Jakarta, CNBC Indonesia – Saham murah sering menjadi pilihan para investor karena beberapa alasan strategis dan psikologis yang kuat. Investor pun lebih menyukai saham murah karena mereka melihat peluang keuntungan besar dengan risiko yang terukur.

Saham murah pun menarik bagi para investor karena saham yang harganya sedang murah alias underpriced berpotensi mengalami kenaikan harga ketika perusahaan menunjukkan kinerja yang lebih baik atau pasar menyadari nilainya yang sebenarnya. Hal ini memberi peluang capital gain yang besar bagi investor.

Dengan harga saham yang lebih rendah, investor bisa membeli lebih banyak saham dari berbagai perusahaan dengan modal yang relatif kecil, sehingga portofolio mereka menjadi lebih terdiversifikasi dan risikonya bisa ditekan.

Saham murah berarti harganya lebih rendah dibandingkan nilai sebenarnya dari perusahaan tersebut.

Salah satu cara melihat apakah saham itu murah atau tidak adalah dengan menggunakan rasio Price to Book Value (PBV), yang dimana nilai buku mencerminkan nilai kekayaan bersih perusahaan (aset – liabilitas) yang dimiliki pemegang saham, dibagi jumlah saham yang beredar.
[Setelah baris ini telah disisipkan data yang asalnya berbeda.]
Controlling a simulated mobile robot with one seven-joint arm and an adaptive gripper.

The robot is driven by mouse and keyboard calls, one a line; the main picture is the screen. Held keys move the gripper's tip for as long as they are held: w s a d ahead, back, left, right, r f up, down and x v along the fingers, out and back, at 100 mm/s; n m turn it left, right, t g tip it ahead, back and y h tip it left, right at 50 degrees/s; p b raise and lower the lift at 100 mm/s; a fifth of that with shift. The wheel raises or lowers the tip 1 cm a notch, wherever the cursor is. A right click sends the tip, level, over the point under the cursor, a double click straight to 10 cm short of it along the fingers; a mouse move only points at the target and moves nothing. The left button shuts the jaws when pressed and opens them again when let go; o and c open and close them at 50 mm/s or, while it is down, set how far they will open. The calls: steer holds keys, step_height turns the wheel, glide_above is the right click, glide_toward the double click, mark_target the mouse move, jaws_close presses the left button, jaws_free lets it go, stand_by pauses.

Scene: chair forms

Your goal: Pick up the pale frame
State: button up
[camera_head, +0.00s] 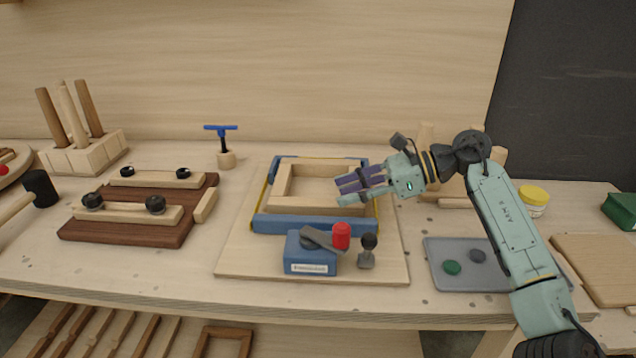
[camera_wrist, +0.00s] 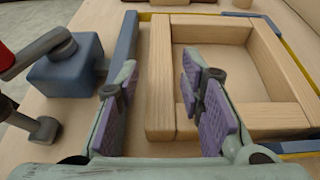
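The pale frame (camera_head: 303,208), made of light wooden bars around an open middle, lies flat inside blue rails (camera_head: 288,224) on a board. In the wrist view one bar of the frame (camera_wrist: 160,75) lies between the spread fingers as seen from above. My gripper (camera_head: 346,190) is over the right part of the frame in the head view, its purple-padded fingers pointing left.
A blue clamp block (camera_head: 310,255) with a red knob (camera_head: 341,235) and a dark knob (camera_head: 369,241) stands at the board's near edge. A grey tray (camera_head: 440,274) lies to the right. A dark wooden board (camera_head: 125,228) with pale bars lies left.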

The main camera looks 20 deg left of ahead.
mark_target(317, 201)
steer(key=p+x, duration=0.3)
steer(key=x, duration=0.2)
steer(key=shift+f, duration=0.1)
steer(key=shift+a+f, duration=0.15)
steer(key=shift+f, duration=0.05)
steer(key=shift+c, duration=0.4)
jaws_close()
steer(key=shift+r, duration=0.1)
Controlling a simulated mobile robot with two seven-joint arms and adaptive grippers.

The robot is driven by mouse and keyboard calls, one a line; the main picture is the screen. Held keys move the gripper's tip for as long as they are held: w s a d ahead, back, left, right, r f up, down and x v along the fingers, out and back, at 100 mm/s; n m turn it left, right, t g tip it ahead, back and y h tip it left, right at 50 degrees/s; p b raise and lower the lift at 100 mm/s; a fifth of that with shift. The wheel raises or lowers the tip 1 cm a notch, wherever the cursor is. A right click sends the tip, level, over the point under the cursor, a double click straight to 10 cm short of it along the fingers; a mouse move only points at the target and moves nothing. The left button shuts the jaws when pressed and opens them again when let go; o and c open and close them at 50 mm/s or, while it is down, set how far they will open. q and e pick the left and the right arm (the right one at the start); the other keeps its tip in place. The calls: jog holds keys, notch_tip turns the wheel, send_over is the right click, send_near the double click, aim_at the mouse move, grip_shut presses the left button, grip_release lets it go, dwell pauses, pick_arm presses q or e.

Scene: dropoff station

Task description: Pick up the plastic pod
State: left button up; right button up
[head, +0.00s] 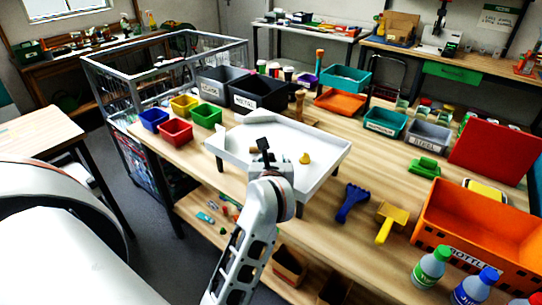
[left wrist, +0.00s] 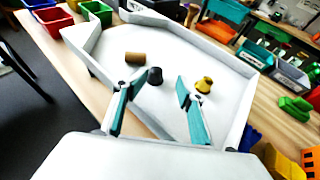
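A small black cup-shaped piece (left wrist: 155,76), which looks like the plastic pod, stands on the white tray (left wrist: 222,58) in the left wrist view. A brown cylinder (left wrist: 135,57) lies to its left and a small yellow piece (left wrist: 204,84) sits to its right. My left gripper (left wrist: 160,84) is open, its two teal-padded fingers apart, with the black piece showing between and beyond their tips. In the head view my left gripper (head: 265,160) is over the near part of the tray (head: 328,160) and hides the black piece. My right gripper is not in view.
Raised walls edge the tray. Red (head: 175,131), yellow and blue bins stand to its left, and dark bins (head: 260,92) behind it. A blue brush (head: 352,202), a yellow scoop (head: 391,220) and an orange crate (head: 478,235) are on the right.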

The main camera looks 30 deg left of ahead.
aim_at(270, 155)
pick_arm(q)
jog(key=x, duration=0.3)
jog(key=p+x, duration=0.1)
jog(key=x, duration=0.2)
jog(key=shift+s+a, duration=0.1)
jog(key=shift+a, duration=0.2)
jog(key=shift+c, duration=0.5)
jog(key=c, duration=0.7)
Akan tetapi perlu di garis bawahi bahwa PBV rendah belum tentu berarti saham bagus. Bisa juga karena perusahaan terus merugi, aset tidak likuid atau nilainya turun misalnya pabrik tua dan persediaan usang. Adapun manajemen buruk, atau sektor bisnisnya sedang sekarat.
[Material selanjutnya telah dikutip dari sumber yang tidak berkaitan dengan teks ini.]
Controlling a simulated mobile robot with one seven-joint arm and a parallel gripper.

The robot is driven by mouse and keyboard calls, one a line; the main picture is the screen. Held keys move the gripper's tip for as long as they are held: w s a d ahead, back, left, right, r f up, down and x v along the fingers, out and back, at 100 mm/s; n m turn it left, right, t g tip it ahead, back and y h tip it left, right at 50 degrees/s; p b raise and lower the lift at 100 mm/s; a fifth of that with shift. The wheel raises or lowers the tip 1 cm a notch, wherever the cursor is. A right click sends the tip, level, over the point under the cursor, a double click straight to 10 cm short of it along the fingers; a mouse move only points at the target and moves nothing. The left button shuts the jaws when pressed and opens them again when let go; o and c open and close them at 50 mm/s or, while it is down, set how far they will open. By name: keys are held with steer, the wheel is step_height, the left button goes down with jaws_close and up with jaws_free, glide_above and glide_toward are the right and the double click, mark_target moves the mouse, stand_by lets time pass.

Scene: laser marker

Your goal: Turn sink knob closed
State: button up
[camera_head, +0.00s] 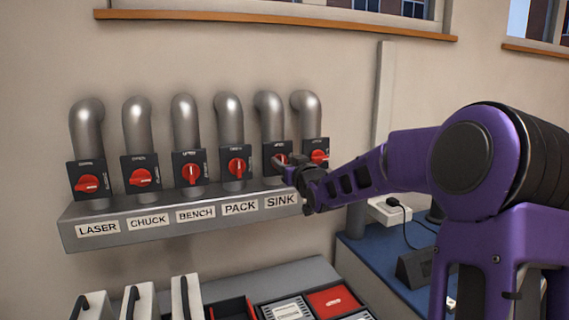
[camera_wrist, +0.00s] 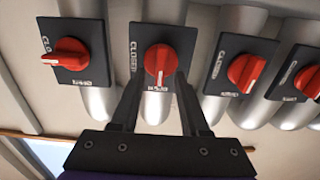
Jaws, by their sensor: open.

PBV murah biasanya berada di level di bawah angka 1.

Selain dari PBV, saham murah juga bisa dilihat dari Price to Earnings Ratio (PER atau P/E Ratio). Ini adalah salah satu indikator paling populer untuk menilai apakah saham itu murah atau mahal. PER menunjukkan berapa banyak investor bersedia membayar untuk setiap rupiah laba perusahaan.
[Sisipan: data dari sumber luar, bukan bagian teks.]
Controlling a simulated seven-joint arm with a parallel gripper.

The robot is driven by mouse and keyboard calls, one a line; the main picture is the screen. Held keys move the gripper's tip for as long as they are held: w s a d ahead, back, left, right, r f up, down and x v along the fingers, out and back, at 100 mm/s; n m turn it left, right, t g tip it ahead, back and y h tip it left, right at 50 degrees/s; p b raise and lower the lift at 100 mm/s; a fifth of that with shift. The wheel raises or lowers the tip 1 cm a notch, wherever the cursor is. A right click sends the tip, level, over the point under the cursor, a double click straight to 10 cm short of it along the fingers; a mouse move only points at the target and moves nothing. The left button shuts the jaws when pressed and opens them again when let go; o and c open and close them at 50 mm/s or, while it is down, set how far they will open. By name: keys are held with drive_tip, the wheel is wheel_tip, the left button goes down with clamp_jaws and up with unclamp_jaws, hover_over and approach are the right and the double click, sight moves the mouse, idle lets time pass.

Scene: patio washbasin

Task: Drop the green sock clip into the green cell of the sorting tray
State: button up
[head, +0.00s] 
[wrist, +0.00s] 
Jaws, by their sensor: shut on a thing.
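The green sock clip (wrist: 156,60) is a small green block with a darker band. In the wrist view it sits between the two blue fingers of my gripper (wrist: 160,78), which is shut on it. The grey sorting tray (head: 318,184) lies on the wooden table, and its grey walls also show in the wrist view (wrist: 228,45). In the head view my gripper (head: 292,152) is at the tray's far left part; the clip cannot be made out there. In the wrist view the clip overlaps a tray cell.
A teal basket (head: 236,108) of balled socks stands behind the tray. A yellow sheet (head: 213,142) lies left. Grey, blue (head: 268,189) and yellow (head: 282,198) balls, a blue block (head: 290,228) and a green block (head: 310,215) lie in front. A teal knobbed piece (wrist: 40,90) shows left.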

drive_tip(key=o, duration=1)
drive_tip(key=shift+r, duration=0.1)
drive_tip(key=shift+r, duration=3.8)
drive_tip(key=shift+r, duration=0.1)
Secara umum, PER yang rendah dianggap sebagai indikasi saham murah alias undervalued karena investor bisa “membeli laba” dengan harga lebih murah.

Akan tetapi, PER rendah tidak selalu bagus, bisa jadi karena perusahaan sedang turun tajam labanya sehingga PER-nya kelihatan kecil. Selain itu, perusahaan sedang menghadapi masalah serius seperti utang besar hingga kehilangan pasar. Adapun, sektor bisnisnya sedang tidak diminati investor.

Untuk lebih meyakinkan, investor dapat melihat pada Net Profit Margin (NPM), yang menjadi langkah penting dalam menilai apakah saham yang tampak murah benar-benar layak beli atau tidak.

NPM menunjukkan seberapa besar laba bersih yang dihasilkan dari setiap rupiah penjualan. Semakin tinggi, semakin efisien perusahaan menghasilkan keuntungan.

CNBC Indonesia Research telah menganalisa 10 saham murah yang memiliki pertumbuhan NPM cukup baik sehingga bukan sekedar saham murahan.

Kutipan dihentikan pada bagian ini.